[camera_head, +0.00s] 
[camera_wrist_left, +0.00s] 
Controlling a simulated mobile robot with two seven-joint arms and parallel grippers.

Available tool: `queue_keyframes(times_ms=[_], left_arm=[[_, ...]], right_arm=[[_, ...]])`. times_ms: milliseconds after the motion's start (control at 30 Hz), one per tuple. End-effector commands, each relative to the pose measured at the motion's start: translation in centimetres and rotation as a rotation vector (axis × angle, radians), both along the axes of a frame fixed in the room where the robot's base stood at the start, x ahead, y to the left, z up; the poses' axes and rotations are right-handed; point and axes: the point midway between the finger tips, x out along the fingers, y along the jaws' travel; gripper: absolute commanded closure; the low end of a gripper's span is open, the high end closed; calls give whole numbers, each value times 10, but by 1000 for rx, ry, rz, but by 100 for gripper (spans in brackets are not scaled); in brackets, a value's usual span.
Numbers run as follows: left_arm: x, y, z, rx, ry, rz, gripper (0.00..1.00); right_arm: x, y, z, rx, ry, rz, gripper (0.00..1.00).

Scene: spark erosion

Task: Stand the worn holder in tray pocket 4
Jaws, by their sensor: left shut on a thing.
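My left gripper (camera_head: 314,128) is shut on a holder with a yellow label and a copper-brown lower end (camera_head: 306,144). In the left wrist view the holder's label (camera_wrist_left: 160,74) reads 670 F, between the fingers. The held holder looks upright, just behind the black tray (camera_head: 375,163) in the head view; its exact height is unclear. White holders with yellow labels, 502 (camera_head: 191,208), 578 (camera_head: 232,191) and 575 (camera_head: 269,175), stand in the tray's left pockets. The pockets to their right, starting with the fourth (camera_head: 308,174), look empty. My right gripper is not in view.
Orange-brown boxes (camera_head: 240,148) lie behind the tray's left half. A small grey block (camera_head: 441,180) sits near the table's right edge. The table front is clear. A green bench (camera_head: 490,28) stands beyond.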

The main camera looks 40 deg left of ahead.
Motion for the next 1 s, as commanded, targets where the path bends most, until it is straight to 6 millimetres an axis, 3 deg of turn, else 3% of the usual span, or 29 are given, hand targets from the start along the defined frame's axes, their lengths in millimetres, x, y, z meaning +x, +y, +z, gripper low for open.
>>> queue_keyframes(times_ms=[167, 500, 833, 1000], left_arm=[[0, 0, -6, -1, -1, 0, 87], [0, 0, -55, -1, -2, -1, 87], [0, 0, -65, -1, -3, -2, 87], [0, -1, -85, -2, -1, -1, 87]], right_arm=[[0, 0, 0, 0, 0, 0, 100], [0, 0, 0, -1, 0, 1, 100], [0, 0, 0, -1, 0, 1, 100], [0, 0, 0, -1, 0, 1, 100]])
__________
● **STATED EXERCISE**
Please print exactly what appears from the first line of the data through the line with "value's usual span.", including both of those lines and nothing past them.

● **OUTPUT BELOW**
[camera_head, +0.00s] 
[camera_wrist_left, +0.00s] 
Controlling a simulated mobile robot with two seven-joint arms and parallel grippers.

Available tool: `queue_keyframes(times_ms=[_], left_arm=[[_, ...]], right_arm=[[_, ...]])`. times_ms: milliseconds after the motion's start (control at 30 Hz), one per tuple. End-effector commands, each relative to the pose measured at the motion's start: translation in centimetres and rotation as a rotation vector (axis × angle, radians), both along the axes of a frame fixed in the room where the robot's base stood at the start, x ahead, y to the left, z up; the poses' axes and rotations are right-handed; point and axes: the point midway between the finger tips, x out along the fingers, y along the jaws' travel; gripper: absolute commanded closure; the low end of a gripper's span is open, the high end closed; calls give whole numbers, each value times 10, but by 1000 for rx, ry, rz, but by 100 for gripper (spans in brackets are not scaled); in brackets, a value's usual span.

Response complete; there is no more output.